Par déclaration adressée le 2 juillet 2019, la société et la SELARL [5] (Me [O]), cette dernière ès qualités de commissaire à l'exécution du plan de sauvegarde de la société, ont interjeté appel de ce jugement qui leur a été notifié le 11 juin 2019.

Par leurs écritures adressées par le RPVA le 10 novembre 2022 auxquelles s'est référé et qu'a développées son conseil à l'audience, les appelantes demandent à la cour :

- d'infirmer le jugement entrepris en ce qu'il a confirmé l'ensemble des chefs

de redressement et a condamné la société à payer à 1'URSSAF la somme de 159 425 euros au titre de la mise en demeure du 26 juillet 2013 portant sur les cotisations dues pour les années 2010, 2011 et 2012 ;

A titre subsidiaire et par voie d'infirmation,

- de dire que 1'URSSAF devra procéder à un nouveau calcul du redressement en le limitant au montant des indemnités de trajet conformément au contrôle opéré au mois d'octobre 2018 ;

A titre très subsidiaire et par voie d'infirmation,

- de dire que la créance éventuelle doit être inscrite au plan de sauvegarde, dans la limite de 40 % du montant du redressement subsistant, soit au maximum 63 770 euros ;

- de condamner l'URSSAF aux entiers dépens et à verser à la société la somme de 2 500 euros au titre des dispositions de l'article 700 du code de procédure civile.

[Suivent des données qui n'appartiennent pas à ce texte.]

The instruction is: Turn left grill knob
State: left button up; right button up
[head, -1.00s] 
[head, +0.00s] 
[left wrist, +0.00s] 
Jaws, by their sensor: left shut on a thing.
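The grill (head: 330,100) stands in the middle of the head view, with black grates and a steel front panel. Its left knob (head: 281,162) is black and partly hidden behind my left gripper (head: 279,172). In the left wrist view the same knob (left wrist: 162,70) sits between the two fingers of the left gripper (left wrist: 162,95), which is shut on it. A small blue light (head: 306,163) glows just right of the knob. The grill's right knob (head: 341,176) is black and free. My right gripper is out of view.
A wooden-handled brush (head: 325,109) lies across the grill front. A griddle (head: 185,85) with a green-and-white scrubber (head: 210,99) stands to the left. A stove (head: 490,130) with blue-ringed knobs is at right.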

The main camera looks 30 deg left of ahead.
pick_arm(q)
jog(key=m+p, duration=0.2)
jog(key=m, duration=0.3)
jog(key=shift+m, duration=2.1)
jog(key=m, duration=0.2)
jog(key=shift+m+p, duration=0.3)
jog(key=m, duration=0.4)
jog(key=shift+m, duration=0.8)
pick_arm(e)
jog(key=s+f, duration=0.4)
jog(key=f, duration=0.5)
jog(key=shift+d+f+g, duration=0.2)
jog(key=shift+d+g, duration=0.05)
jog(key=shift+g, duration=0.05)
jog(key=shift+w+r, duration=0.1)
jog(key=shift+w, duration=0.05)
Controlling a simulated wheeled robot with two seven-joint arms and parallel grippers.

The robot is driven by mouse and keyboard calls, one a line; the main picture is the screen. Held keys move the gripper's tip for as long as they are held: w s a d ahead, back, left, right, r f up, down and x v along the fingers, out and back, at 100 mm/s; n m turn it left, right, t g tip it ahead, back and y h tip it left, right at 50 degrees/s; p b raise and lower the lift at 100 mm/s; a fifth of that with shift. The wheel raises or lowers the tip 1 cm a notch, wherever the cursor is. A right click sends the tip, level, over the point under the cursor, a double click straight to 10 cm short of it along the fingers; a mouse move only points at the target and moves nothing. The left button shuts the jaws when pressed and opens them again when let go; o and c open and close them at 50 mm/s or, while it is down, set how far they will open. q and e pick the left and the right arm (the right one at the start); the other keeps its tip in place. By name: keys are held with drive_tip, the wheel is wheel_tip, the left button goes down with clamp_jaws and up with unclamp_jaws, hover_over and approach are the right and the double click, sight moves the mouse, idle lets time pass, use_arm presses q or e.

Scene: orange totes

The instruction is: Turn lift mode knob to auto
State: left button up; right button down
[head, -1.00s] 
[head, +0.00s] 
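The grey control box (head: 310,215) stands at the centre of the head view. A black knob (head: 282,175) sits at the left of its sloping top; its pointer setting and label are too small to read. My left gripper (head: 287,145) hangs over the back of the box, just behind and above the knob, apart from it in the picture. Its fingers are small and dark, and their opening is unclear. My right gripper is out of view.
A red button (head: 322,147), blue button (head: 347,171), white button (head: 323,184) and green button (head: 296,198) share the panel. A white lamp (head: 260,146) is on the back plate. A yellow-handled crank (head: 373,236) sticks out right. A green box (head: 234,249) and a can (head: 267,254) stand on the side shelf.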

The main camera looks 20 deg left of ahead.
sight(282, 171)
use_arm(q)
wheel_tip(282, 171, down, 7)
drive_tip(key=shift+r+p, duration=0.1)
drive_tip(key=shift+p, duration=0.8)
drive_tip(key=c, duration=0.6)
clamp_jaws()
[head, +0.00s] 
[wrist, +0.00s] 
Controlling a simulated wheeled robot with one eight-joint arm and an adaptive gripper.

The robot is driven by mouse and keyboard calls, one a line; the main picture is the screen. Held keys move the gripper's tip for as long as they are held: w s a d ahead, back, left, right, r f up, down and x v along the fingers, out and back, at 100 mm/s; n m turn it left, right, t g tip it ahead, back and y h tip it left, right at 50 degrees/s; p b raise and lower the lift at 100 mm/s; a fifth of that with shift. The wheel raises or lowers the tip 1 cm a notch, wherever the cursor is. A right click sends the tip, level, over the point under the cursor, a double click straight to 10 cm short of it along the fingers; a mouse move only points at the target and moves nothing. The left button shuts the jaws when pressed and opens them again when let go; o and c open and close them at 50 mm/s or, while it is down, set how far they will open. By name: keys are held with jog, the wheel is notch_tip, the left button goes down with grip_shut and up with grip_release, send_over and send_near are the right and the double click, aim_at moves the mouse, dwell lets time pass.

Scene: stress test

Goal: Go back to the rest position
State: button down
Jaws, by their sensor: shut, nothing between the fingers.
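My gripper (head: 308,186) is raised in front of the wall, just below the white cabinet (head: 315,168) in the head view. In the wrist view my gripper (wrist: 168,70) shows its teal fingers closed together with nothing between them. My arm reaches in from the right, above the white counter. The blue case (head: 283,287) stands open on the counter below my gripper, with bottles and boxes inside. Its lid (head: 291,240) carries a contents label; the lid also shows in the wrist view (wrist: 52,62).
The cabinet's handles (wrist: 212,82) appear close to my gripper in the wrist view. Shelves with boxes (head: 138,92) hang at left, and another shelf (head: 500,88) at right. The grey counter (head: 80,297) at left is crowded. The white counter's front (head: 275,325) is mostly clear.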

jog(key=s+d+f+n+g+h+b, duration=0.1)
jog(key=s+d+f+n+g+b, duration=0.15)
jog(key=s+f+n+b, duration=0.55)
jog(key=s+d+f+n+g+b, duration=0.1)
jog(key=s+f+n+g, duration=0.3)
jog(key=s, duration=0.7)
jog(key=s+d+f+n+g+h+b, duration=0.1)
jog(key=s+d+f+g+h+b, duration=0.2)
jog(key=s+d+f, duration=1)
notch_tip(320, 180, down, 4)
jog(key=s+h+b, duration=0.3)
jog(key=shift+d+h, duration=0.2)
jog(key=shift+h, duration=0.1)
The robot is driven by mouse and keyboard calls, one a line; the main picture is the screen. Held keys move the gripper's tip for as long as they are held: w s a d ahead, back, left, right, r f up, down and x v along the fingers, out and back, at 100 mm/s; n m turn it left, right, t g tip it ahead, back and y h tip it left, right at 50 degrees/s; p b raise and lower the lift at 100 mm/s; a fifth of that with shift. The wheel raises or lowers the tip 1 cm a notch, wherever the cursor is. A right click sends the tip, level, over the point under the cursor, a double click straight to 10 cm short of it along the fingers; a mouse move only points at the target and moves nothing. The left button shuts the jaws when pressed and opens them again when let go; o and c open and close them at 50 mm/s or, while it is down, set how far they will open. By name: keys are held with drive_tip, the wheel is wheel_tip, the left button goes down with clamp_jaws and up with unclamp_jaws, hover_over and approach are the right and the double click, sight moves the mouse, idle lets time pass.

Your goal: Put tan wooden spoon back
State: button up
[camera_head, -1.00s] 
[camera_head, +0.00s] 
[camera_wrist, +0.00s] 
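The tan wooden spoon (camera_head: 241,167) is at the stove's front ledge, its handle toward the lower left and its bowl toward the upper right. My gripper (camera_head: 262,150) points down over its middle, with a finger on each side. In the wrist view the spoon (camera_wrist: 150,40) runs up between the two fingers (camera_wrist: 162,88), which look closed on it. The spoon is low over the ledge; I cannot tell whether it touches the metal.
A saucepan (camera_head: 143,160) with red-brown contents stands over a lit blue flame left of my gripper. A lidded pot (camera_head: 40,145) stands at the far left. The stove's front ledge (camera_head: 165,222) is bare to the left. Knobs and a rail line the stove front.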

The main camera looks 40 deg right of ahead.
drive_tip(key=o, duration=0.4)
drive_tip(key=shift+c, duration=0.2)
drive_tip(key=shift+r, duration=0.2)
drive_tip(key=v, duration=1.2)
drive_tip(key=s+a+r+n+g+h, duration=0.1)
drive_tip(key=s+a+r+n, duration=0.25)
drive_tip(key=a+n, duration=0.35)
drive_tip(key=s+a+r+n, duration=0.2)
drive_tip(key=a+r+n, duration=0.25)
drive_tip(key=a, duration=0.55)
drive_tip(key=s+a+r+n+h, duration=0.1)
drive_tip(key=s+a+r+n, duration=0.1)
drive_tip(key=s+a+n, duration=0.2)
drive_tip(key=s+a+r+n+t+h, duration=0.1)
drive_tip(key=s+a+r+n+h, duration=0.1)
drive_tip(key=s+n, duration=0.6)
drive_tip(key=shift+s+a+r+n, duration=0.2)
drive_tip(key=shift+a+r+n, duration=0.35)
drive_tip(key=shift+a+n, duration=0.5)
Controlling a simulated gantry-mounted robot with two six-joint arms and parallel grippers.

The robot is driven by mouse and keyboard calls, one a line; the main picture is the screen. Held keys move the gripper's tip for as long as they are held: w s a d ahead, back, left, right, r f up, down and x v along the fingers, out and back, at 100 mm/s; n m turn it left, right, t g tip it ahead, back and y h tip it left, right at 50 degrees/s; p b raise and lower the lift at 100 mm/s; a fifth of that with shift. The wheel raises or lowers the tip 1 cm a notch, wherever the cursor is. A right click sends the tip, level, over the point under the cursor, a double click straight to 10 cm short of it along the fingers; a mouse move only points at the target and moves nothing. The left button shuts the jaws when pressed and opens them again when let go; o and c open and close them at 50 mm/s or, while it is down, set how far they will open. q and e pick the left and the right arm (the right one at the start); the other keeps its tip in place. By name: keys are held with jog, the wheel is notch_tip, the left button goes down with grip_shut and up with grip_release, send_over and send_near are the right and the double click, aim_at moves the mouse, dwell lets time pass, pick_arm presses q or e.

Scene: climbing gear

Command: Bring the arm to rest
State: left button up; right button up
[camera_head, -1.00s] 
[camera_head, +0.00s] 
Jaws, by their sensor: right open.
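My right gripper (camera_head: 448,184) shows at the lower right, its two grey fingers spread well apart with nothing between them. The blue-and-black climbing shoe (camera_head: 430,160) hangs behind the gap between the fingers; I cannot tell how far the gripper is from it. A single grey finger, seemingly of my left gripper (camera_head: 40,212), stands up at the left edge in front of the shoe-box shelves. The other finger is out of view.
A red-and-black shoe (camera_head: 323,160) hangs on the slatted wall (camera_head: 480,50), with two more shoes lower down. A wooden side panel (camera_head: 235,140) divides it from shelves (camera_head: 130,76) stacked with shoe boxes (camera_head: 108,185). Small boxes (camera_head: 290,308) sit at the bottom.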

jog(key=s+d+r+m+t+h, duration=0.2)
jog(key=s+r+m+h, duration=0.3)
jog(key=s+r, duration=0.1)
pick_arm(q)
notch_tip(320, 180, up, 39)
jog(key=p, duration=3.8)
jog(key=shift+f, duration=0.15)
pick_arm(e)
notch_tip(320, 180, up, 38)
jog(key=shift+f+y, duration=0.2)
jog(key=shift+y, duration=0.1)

Par ses écritures adressées par le RPVA le 21 février 2022 auxquelles s'est référé et qu'a développées son conseil à l'audience, l'URSSAF demande à la cour de :

A titre principal,

- confirmer en tous ses points le jugement entrepris ;

- confirmer l'ensemble des chefs de redressements opérés pour les années 2010 à 2012 ;

- confirmer la décision de la commission de recours amiable en date du 29 janvier 2014 ;

- reconnaître que l'URSSAF a déclaré sa créance le 7 janvier 2014 en cotisations pour les années 2010, 2011 et 2012 ;

- prendre acte que cette déclaration de créance a été admise le 29 décembre 2014 avec l'observation expresse « sous réserve de réajustements et sous réserve de l'issue du litige en cours » ;

- condamner la société au paiement des cotisations d'un montant de 159 425 euros, objet de la mise en demeure du 26 juillet 2013 ;

- rejeter toutes les demandes présentées par la société n'étant pas fondées ;

- rejeter la demande faite par la société au titre de l'article 700 du code de procédure civile, celle-ci n'étant ni justifiée, ni fondée ;

A titre subsidiaire,

- constater qu'il existe une créance en cotisations de l'URSSAF à l'encontre de la société ;

- fixer le montant de ladite créance à la somme de 159 425 euros correspondant au montant des cotisations dues au titre de la mise en demeure du 26 juillet 2013, au passif du plan de la société ;

- déclarer opposable à la SELARL [5], Maître [O], ès qualités de commissaire à l'exécution du plan de sauvegarde de la société, l'arrêt qui sera rendu par la cour d'appel de Rennes ;

- condamner la SELARL [5], Me [O], en qualité de commissaire à l'exécution du plan de sauvegarde de la société, aux dépens.

Pour un plus ample exposé des moyens et prétentions des parties, la cour, conformément à l'article 455 du code de procédure civile, renvoie aux conclusions susvisées.

MOTIFS DE LA DÉCISION

La contestation du redressement opéré au Point 2 - frais professionnels non justifiés : réintégration dans l'assiette des cotisations des indemnités de repas versées à des salariés sédentaires (chef n°2) n'étant soutenue d'aucun moyen, il sera confirmé comme le demande l'intimée.

1. Sur le redressement (point 3) « Frais de restauration hors des locaux de l'entreprise - dépassement des limites d'exonération »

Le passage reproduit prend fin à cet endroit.